Cominciamo dai numeri. Hanno votato in 60.900. Grosso modo 6.000 in meno dell’ultima volta. La flessione si deve probabilmente al fatto che il centrosinistra, almeno per il momento, sembra non avere un avversario credibile. Le primarie 2016 non sono state un gesto «militante» per gli elettori più avversi al centrodestra. Le previsioni della vigilia sono confermate con la vittoria del favorito, Beppe Sala, che ha avuto il 42,98% dei voti (20.650).

Ma l’ex amministratore delegato di Expo non stravince. Soprattutto tenendo conto del fatto che, oltre al prestigio professionale e alla notorietà dovuta alla manifestazione di cui è stato responsabile, poteva contare sul sostegno di buona parte del gruppo dirigente locale del Partito democratico. Seconda è arrivata Francesca Balzani al 34% (16.720 voti). Terzo Pierfrancesco Majorino, con il 23% (11.522 voti). Ultimo Antonio Iannetta, con l’1% (361 voti). Senza dubbio notevole il risultato di Balzani, tenendo conto che si era candidata per ultima, da poco più di un mese e, diversamente da Sala e Majorino, senza poter contare su una rete operativa sul campo.

Già nella serata di ieri è stato fatto notare che i voti di Balzani e di Majorino, sommati, superano ampiamente il 50%: sarebbero dunque stati sufficienti per battere Sala. In realtà, l’addizione in questo caso non si può fare: ci sono elettori di Majorino che non avrebbero votato per Balzani, e viceversa. Tuttavia, il fatto che più del 50% dei votanti non si sia espresso a favore del candidato (tacitamente) approvato da Renzi e (esplicitamente) sostenuto da tutti i renziani dovrebbe far riflettere. Al di là dei numeri, due caratteristiche di queste primarie sono da segnalare.

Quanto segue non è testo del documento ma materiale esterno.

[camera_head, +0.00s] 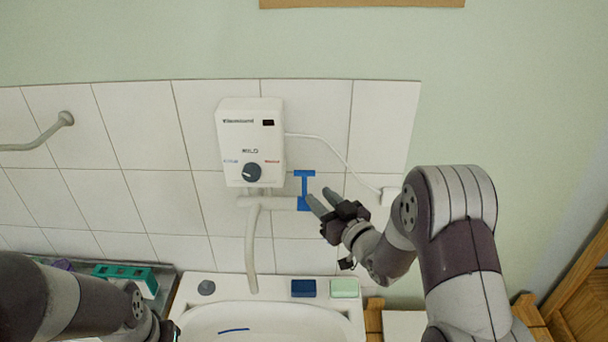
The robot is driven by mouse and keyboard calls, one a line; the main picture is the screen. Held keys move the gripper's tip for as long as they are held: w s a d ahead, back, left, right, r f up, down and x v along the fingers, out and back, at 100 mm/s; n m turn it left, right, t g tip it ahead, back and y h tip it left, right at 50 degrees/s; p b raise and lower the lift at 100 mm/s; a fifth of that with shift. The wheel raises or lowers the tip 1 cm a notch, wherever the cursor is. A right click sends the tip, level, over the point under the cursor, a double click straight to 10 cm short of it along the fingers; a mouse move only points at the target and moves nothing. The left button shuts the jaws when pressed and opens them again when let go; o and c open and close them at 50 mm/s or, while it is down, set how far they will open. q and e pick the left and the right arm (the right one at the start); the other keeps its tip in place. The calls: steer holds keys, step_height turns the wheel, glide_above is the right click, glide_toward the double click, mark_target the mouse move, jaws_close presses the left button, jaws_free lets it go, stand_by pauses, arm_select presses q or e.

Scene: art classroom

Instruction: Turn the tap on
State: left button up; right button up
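The tap is a white pipe with a spout (252,245) hanging down over the sink. Its blue handle (304,183) stands upright at the right end of the pipe, with a crossbar at the top. My right gripper (318,200) is just right of the handle. Its two grey fingers are spread apart with nothing visible between them. The fingertips are at or very near the lower part of the handle; I cannot tell if they touch. The white sink (200,318) is below. My left arm is at the lower left, and its gripper's fingers are not visible.
A white water heater (250,130) with a dark knob is on the tiled wall above the tap, and its cable runs right to a socket. A dark blue block (303,288) and a pale green block (344,288) lie on the sink's back rim. A grey rail (40,140) is at left.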

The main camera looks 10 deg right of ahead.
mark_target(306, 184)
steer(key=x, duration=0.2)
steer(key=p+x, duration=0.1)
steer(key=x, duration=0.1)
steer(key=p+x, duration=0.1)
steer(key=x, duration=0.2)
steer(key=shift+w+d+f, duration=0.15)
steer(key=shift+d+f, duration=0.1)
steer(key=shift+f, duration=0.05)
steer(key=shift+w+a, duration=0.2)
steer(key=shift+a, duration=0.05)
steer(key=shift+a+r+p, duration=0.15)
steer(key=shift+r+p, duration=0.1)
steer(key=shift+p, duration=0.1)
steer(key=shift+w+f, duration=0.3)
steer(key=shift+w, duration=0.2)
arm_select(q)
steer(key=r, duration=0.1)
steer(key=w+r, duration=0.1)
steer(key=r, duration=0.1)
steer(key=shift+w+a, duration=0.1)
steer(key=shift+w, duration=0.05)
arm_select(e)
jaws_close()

La prima è che il confronto si è svolto in modo ordinato, sereno e sostanzialmente costruttivo, fino all’ultimo minuto. Ciascuno dei candidati ha fatto le proprie proposte e le ha difese. Criticando gli avversari, ma senza eccedere nei toni, ed evitando di usare argomenti ad hominem, anche quando poteva essere vantaggioso farlo. La questione del bilancio complessivo di Expo, e in particolare dei suoi conti, è stata evocata da Balzani e da Majorino – come era legittimo aspettarsi, visto che aveva a che fare con il principale capitale politico rivendicato da Sala – ma nessuno ha sollevato dubbi sull’onorabilità del manager, o ha sottolineato più di tanto il suo passato come collaboratore di Letizia Moratti. Inoltre, c’è stata un’evoluzione positiva dei due candidati che in partenza apparivano meno “politici”. Sia Sala sia Balzani sono riusciti a proporre un’immagine più disinvolta – meno manageriale lui, meno da esperta di conti pubblici lei – che ha mutato in meglio la percezione del pubblico.

Resta poi il problema delle regole, anche in primarie di successo come si confermano quelle milanesi. La scelta di consentire il voto a tutti i cittadini residenti segue una prassi inaugurata dal Pd. Se ne comprendono le motivazioni, ma c’è stato e c’è, da parte del gruppo dirigente del partito, il rifiuto di prenderne in considerazione le controindicazioni, facilmente intuibili. Si è scelto di difendere in modo ideologico l’idea di un partito aperto e “scalabile” – che in certi contesti vuol dire “comprabile”.

In questo vuoto normativo si sono inserite le ridicole polemiche sugli elettori cinesi. In una città che da decenni ospita una consistente e operosa comunità di cittadini di origine cinese è normale e giusto che una parte di essi prendano parte alle primarie per eleggere il candidato del centrosinistra. L’analisi di questa parte del voto, nella misura in cui sarà possibile, potrebbe fornire elementi di valutazione preziosi. Specie per quel che riguarda le motivazioni del consenso espresso per i diversi candidati. 

In conclusione, da queste primarie si può ricavare una prima valutazione politica. Scegliendo di adottare Sala come candidato del Pd, Matteo Renzi non ha semplicemente assecondato una comprensibile tendenza a “vincere facile”. Ha anche scommesso sull’opportunità che una vittoria dell’ex amministratore delegato di Expo mettesse una pietra tombale sull’unico esperimento di successo di centrosinistra allargato verso sinistra, che non respinge i voti moderati, ma non li corteggia in modo sfacciato. Le percentuali suggeriscono che la maggioranza degli elettori più motivati del centrosinistra milanese non vede con favore questa prospettiva. A questo punto la parola passa a Beppe Sala.